Mid-morning one day late summer, I am on a break from weeding a flower bed and walking one of my dogs down the private dirt road on which we live. I am in the act of reigning in Dane’s exuberance when some movement in the swampy pond catches my attention. I turn in that direction to find swimming toward the road a large, mostly submerged brown critter. If Dane had not been with me, I would have stood quietly watching it, but not wanting to end up face down in the murky water when he went after it, we moved on before he noticed it too.  

This was the first, but not the last time I saw one of a pair of beavers that had set up housekeeping in the neighborhood sometime the previous spring, building an impressive lodge in the small pond not far from the edge of the road. Throughout the summer and into fall, I watched the level of the water dammed up behind it rise and fall. The land is low in that area and the concern was for flooding of the road. In addition, the beavers were indeed busy and throughout the summer and fall took down trees along the pond side of the road, trees that invariably ended lying across the road blocking it.

Unlike other rodents, beavers are strictly vegetarians, with a definite preference for feeding on the inner bark of trees and their leaves and twigs. Poplars appear to be their favorite food source, which unfortunately for us, are the principal tree along that slice of the road, although they occasionally did choose other deciduous varieties. For an animal that at its largest is the size of a medium size dog, its sharp teeth and powerful jaws were impressive, managing to topple even sizable trees. 

Years ago, at an auction, I came across two items, a beaver jacket and a beaver full-length coat, both luxurious and warm and despite being old in remarkably good condition.
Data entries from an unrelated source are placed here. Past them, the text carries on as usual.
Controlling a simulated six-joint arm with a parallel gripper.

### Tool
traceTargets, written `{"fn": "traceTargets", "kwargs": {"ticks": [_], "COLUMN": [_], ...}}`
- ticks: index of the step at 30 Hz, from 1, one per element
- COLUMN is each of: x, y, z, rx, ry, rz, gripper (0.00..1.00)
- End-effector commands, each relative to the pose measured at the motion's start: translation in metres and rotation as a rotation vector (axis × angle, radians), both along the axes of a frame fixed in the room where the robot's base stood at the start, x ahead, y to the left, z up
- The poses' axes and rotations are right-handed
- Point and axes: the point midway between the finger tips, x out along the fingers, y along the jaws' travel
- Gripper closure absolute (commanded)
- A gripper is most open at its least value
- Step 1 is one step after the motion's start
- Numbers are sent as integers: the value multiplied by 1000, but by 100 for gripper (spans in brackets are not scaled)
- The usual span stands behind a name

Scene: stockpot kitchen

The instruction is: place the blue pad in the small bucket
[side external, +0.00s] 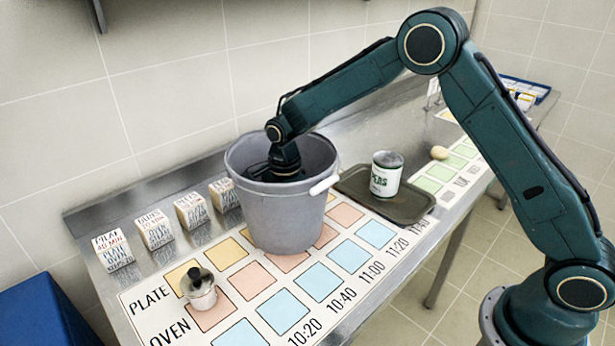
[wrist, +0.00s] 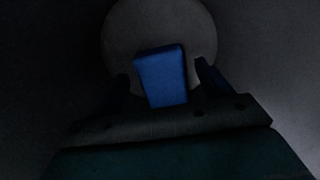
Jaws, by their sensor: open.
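The grey bucket (side external: 283,220) stands upright on the printed chart in the side view, a white grip on its right side. My gripper (wrist: 165,76) reaches down into it; in the side view its fingers are hidden by the bucket wall. In the dark wrist view, the blue pad (wrist: 162,76) lies between my two open fingers, with a narrow gap on each side. Behind it is the paler round bucket floor (wrist: 120,35). I cannot tell whether the pad rests flat on the floor or leans. The pad is not visible in the side view.
A small lidded pot (side external: 199,291) stands on the chart (side external: 165,330) at front left. A dark tray (side external: 408,207) with a white can (side external: 385,176) is right of the bucket. Several label blocks (side external: 154,230) line the wall side.

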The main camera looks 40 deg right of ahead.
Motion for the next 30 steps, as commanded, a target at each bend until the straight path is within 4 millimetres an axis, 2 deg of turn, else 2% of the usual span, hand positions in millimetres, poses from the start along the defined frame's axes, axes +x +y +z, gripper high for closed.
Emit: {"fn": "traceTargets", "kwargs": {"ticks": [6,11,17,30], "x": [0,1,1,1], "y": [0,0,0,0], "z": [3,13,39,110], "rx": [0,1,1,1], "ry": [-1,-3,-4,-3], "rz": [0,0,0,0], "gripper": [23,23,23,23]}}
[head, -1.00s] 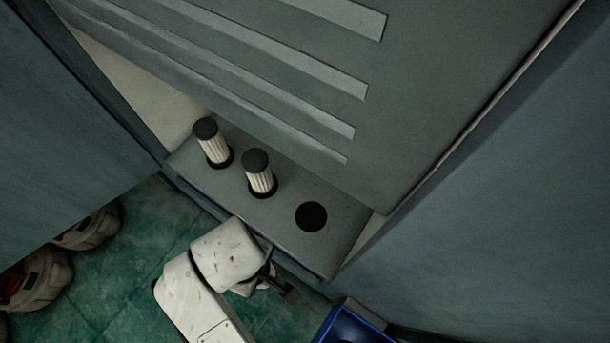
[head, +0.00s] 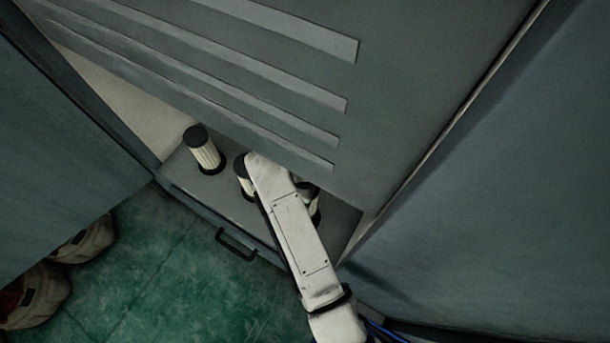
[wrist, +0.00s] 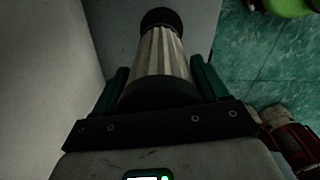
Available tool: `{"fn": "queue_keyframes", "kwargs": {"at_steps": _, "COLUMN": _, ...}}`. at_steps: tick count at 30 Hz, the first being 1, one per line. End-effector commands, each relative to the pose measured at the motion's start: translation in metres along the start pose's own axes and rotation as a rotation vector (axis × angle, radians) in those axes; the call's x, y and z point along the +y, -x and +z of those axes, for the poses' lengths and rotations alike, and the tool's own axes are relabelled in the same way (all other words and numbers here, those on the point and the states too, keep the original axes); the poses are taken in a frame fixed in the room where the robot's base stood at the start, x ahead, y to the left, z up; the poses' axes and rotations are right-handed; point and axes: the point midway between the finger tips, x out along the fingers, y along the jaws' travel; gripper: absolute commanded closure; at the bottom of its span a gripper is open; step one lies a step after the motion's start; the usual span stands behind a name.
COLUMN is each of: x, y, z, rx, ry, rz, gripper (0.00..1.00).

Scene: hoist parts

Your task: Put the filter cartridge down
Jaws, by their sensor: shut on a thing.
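The filter cartridge (wrist: 160,55), a pale pleated cylinder with dark end caps, is between the green fingers of my gripper (wrist: 158,72) in the wrist view. My gripper is shut on it. In the head view my arm covers most of the gripper; part of a cartridge (head: 314,207) shows just right of the arm, at the right end of the grey ledge (head: 213,202). I cannot tell whether its base touches the ledge. Two other cartridges stand on the ledge: one at the left (head: 204,152), and one (head: 243,178) partly hidden by my arm.
A large grey slatted panel (head: 390,130) rises behind the ledge, with blue-grey walls on both sides. A dark handle (head: 236,245) sticks out from the ledge's front. Pale shoe-like objects (head: 85,240) lie on the green floor (head: 150,270) at the left.

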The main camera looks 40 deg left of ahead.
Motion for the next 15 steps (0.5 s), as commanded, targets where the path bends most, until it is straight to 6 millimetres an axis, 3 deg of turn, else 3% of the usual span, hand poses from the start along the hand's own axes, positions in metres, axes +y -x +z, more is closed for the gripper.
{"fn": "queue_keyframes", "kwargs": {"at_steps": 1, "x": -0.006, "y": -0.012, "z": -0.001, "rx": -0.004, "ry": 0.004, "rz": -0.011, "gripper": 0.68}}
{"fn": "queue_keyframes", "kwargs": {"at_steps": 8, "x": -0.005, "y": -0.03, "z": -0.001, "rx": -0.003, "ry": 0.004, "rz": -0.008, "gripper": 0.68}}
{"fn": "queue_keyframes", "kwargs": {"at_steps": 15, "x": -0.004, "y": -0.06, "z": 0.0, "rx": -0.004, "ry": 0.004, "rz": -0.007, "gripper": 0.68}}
Although beavers were hunted for food as well, it was these characteristics – warmth, beauty and durability of their fur — that led to the near extinction of the European beaver. Although the North American beaver fared better, it too was decimated by hunting and as time went on by habitat loss.
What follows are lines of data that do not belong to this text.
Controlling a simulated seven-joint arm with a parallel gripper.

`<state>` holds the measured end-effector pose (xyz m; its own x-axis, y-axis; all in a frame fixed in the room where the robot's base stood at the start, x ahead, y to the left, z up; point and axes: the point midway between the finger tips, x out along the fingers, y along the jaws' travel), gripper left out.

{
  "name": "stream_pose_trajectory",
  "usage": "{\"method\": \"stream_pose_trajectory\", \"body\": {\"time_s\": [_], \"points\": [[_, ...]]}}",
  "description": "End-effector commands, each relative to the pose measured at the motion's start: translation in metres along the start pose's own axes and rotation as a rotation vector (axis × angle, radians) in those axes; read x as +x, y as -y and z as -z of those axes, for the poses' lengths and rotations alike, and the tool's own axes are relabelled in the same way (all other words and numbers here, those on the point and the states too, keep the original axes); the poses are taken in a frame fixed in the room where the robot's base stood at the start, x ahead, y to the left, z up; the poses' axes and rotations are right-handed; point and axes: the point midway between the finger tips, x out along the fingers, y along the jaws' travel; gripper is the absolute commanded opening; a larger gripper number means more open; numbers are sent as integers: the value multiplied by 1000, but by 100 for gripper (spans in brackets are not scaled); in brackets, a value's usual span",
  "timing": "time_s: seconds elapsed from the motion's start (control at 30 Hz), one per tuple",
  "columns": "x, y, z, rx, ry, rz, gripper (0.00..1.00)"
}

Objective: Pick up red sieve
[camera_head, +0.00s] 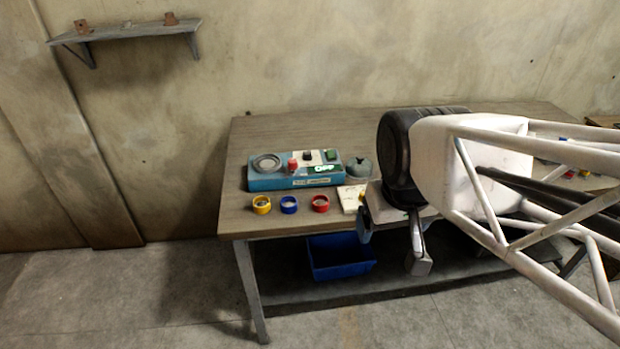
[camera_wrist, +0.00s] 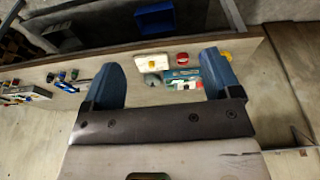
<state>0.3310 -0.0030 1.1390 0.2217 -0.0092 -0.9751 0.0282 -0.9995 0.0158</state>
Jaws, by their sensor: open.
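The red sieve (camera_head: 320,203) is a small round cup standing near the table's front edge, right of a blue sieve (camera_head: 289,204) and a yellow sieve (camera_head: 262,205). In the wrist view the red sieve (camera_wrist: 182,58) shows between the fingers, nearer the right one. My gripper (camera_head: 392,242) is open and empty, to the right of the red sieve and apart from it. In the wrist view my gripper (camera_wrist: 163,62) has its two blue fingers wide apart. The yellow sieve (camera_wrist: 225,56) peeks out beside the right finger, which seems to hide the blue one.
A blue machine (camera_head: 265,182) with a round plate and knobs stands behind the sieves. A white block (camera_head: 351,198) and a grey-green lidded pot (camera_head: 358,168) stand to the right. A blue bin (camera_head: 340,259) sits below the table (camera_head: 240,140). Small items lie farther along the table.

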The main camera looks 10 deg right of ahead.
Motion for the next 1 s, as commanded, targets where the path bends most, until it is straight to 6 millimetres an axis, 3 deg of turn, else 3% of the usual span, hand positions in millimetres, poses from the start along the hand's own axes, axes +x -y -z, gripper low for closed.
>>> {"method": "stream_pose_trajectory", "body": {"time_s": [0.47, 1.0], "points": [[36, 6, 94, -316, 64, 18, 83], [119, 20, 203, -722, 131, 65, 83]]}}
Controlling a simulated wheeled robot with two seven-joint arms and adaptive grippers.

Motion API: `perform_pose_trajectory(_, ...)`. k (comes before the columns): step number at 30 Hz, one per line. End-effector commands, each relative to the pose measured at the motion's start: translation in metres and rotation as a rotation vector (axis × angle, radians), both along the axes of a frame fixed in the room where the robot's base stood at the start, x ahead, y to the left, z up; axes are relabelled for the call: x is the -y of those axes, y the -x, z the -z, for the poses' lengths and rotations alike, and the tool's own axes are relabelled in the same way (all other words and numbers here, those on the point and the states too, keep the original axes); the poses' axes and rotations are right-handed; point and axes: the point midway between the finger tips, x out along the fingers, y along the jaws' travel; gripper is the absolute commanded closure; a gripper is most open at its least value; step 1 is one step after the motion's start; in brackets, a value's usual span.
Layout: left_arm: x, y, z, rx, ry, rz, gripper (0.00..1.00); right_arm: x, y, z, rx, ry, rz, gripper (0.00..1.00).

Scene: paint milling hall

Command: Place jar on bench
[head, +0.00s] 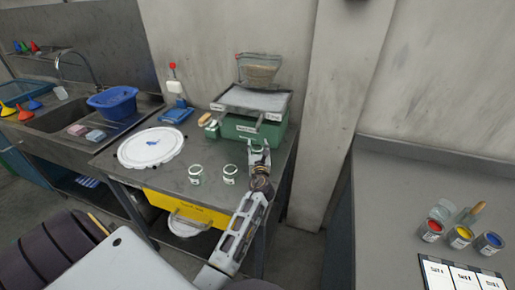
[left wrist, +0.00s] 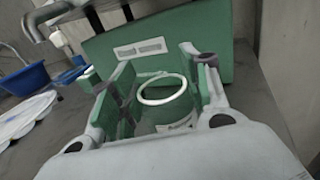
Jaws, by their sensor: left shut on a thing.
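My left gripper (head: 259,157) is over the middle grey bench (head: 215,150), in front of the green boxy machine (head: 248,129). It is shut on a small clear jar (left wrist: 166,113) with a white rim, which shows between the green-padded fingers in the left wrist view. The jar looks upright and open at the top. In the head view the fingers hide most of it, and I cannot tell whether its base touches the bench. Two similar jars, a left one (head: 195,175) and a right one (head: 230,175), stand on the bench to the left of the gripper. My right gripper is not in view.
A blue tub (head: 114,103) stands by the sink. On the right, a separate counter (head: 385,200) holds several paint jars, including a red one (head: 431,230), and a label card (head: 462,275). A wall pillar (head: 338,100) rises behind.

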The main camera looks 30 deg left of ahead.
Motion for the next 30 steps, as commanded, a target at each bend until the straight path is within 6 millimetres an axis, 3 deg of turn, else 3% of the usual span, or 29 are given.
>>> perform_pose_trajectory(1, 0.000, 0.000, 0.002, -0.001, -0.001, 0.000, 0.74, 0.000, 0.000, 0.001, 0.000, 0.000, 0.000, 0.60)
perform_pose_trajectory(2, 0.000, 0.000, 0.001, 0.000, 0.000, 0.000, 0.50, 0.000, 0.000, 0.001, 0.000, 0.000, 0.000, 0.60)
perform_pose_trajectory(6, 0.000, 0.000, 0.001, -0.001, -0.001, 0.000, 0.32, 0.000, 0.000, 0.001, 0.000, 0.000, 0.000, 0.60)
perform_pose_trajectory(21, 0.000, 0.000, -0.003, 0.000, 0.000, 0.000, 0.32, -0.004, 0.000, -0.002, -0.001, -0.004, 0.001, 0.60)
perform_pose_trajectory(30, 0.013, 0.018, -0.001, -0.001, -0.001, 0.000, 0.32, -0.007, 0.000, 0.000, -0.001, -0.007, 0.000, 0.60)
Conservation efforts and changes in what’s fashionable have deprived the beaver of (from our perspective, of course) its “commodity value.” However, like the bear, the coyote, the wolf and other wild things, its place in our collective imagination remains, as does its intrinsic value as living beings. For example, the beaver appears in Aesop’s Fables, in numerous Native American and European folktales, and in popular stories such as C.S. Lewis’ The Lion, the Witch and the Wardrobe. Our language includes familiar phrases like “eager beavers” and “busy beavers.” Inconvenient to my comings and goings down the road and a nuisance to my neighbor whose property includes the pond and who must have the trees removed from the roadway, I’ve added the phrase “darn beavers” to those more familiar ones. But the truth of it is, the beavers going about their business oblivious to us provides a necessary and humbling perspective on our place in the natural world, a reminder that we are only one being among many on this planet.

When spring finally arrives and the ice is gone, the beaver and their progeny will start feeding on the remaining trees along the road. I hope those trees will land in the pond and not in the road and hope that the water remains in the pond where we think it belongs.